What with that and catching up on assembling photographs and documentation from previous digs I have had my head down and I have not been able to open another test pit.

But I have got a location in the garden staked out ready. As it is further down the garden it means that it is more than likely to be in an area that has been continuously cultivated for centuries. I predict that I will find the same cross section of pottery but less of it. But I could be wrong. We will see.

More and more, the idea of community test-pitting as an organised event appeals to me, if only for the chance of being able to engage the necessary archaeological expertise. Having to go out and find that expertise as an individual is not easy.

I have tentatively started to ask others in the village if they would be willing to be involved by making a part of their garden available.

Wednesday, April 11, 2007

CORS & HEFA

I have been lent the Annual Report (No. 20) of the Medieval Settlement Research Group for 2005. It couldn't have come at a better time.

Low and behold, there is a paper by Carenza Lewis entitled, "Test pit excavation within occupied settlements in East Anglia in 2005" which "introduces a new project which is focussing on the archaeological investigation of medieval rural settlements that are still inhabited".

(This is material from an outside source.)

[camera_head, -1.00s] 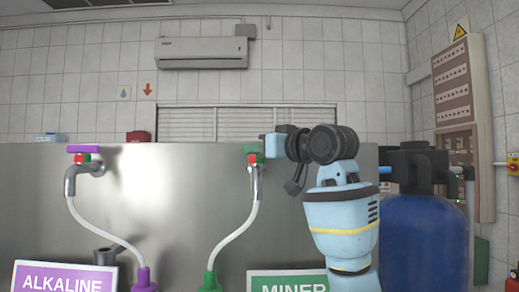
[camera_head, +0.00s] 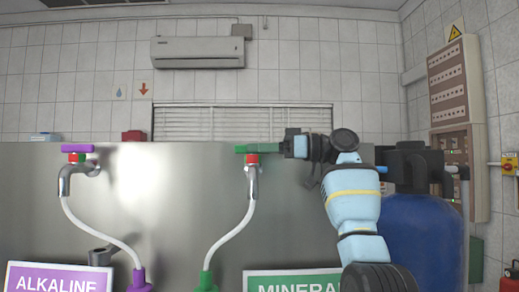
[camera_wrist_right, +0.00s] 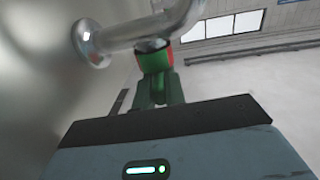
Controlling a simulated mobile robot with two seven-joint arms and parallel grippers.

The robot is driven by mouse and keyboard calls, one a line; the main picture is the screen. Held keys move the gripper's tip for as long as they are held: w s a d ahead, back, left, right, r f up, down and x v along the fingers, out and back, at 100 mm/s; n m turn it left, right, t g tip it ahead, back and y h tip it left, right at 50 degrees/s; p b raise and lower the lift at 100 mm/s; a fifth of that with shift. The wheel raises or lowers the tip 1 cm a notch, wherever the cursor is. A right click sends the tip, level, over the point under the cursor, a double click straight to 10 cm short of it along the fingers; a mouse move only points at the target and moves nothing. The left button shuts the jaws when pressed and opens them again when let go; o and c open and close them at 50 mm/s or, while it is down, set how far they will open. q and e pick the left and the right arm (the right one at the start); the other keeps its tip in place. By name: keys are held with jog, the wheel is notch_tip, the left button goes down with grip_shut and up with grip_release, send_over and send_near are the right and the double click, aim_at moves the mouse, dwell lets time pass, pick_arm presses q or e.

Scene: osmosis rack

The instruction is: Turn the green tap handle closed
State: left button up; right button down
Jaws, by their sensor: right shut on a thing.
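The green tap handle (camera_head: 243,149) sits on top of the chrome tap (camera_head: 252,180) with a red collar, at the middle of the steel panel. It lies roughly sideways, along the panel. My right gripper (camera_head: 287,146) comes from the right and is shut on the right end of the handle. In the right wrist view the green handle (camera_wrist_right: 156,90) runs toward my gripper, below the chrome pipe (camera_wrist_right: 135,35); the fingertips are hard to make out there. My left gripper is not in view.
A second tap (camera_head: 72,180) with a purple handle (camera_head: 77,148) stands at the left. Hoses run down from both taps. The ALKALINE sign (camera_head: 58,281) and MINERAL sign (camera_head: 300,283) are below. A blue tank (camera_head: 425,235) stands right of my arm.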

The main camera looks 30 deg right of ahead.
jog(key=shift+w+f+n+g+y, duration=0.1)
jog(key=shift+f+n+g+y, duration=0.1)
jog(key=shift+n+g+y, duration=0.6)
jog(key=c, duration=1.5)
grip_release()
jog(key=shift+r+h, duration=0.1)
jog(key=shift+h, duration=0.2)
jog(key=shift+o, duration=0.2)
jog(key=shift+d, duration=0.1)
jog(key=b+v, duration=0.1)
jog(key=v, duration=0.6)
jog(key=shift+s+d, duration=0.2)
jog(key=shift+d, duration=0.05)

I am pleasantly surprised to see that a new (to me) acronym of CORS has been devised for "currently-occupied rural settlements". With CORS it would seem, test pits have become main stream and the verb "test pitting" has arrived.

The project described is tied in with the Higher Education Field Academy (HEFA - find out more here) thereby meeting twin archaeological and educational aims (and providing an archaeological workforce in the process).

The paper concludes, "In terms of archaeological results, it seems clear already that the HEFA model of test pit excavation within currently-occupied rural settlements can and does produce new and useful archaeological evidence".

How encouraging! Somehow I feel less confined to the periphery of archaeology. But it does make me want to catch up with the documentation of my test pitting!